A quick read covering the intersection of Satchel Paige, the nominal 'Pitcher' and Trujillo, the nominal and monstrous, 'dictator'. While there paths did not cross directly, the book does a good job of tying the fates of these two men, plus those they both knew, over the course of one season as the dictator tried to use the skills of the ball players to further his brutal regime in the eyes of the public. A little known piece of history that was incredibly interesting.
As much about the turmoil of early to mid century Dominican Republic as it was about Satchel Paige. I love history and I love baseball, so this was great. Trujillo was a piece of shit. The Americans and their bankers were also pieces of shit that opened the door for Trujillo. Satchel Paige, Josh Gibson, and Cool Papa Bell are idols, and their work in the Dominican speaks for itself. Great little read.
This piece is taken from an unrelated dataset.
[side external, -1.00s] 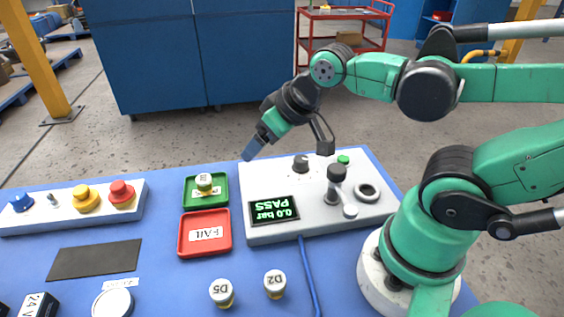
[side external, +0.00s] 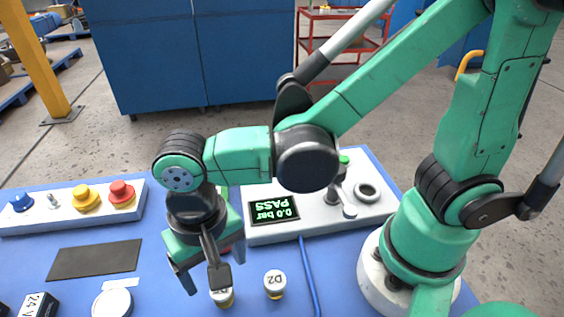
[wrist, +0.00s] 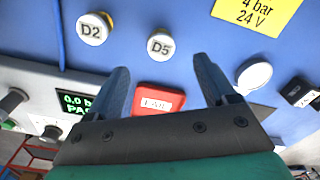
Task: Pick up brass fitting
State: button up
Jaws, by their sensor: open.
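Two small brass fittings with round white caps stand upright on the blue bench. The one marked D5 (side external: 224,299) is partly hidden behind my wrist parts in the side view. The one marked D2 (side external: 275,284) stands to its right. In the wrist view D5 (wrist: 160,46) lies between and just beyond my fingertips, and D2 (wrist: 94,28) is to the upper left. My gripper (wrist: 162,65) is open and empty, pointing down above the bench. It also shows in the side view (side external: 214,273). I cannot tell its exact height over D5.
The red FAIL tray (wrist: 172,99) lies beneath my gripper. The grey test unit (side external: 262,233) reads 0.0 bar PASS, and a blue cable (side external: 310,280) runs from it. A button panel (side external: 60,211), dark mat (side external: 95,259) and white round disc (side external: 112,303) are at left.

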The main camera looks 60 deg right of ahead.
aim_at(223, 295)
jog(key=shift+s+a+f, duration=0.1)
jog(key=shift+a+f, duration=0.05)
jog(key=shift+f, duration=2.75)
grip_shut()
Was disappointed in what was more a regurgitated Paige biography than new story. Felt at times baseball stories were repeated and book jumped all over the place from a timeline perspective. Some really interesting Dominican history mixed around Paige stories from previous books.
Extremely interesting story on a part of both baseball and real history, but not a great or consistent read. I recommend the Mobituary podcast to learn about the baseball part and looking for a better book on Trujillo to learn about the politics.
An entertaining, fast paced work that is written in an engaging style but sadly tends to be superficial an adds little to what is already in the literature.
Solid book. The appendix that focuses entirely on Paige’s pitching repertoire should be a stand-alone piece. An excellent documentation of Paige’s methods.
Maybe 2 1/2 stars. I so wanted to like this book. Trujillo and Satchel Paige? How could a book about these two characters end up being a slog? I know enough about these two men to know they are both fascinating subjects. The idea that these Negro League players had to travel to a dictatorship to find freedom is beyond ironic. But somehow the author wasn’t able to make these characters come to life.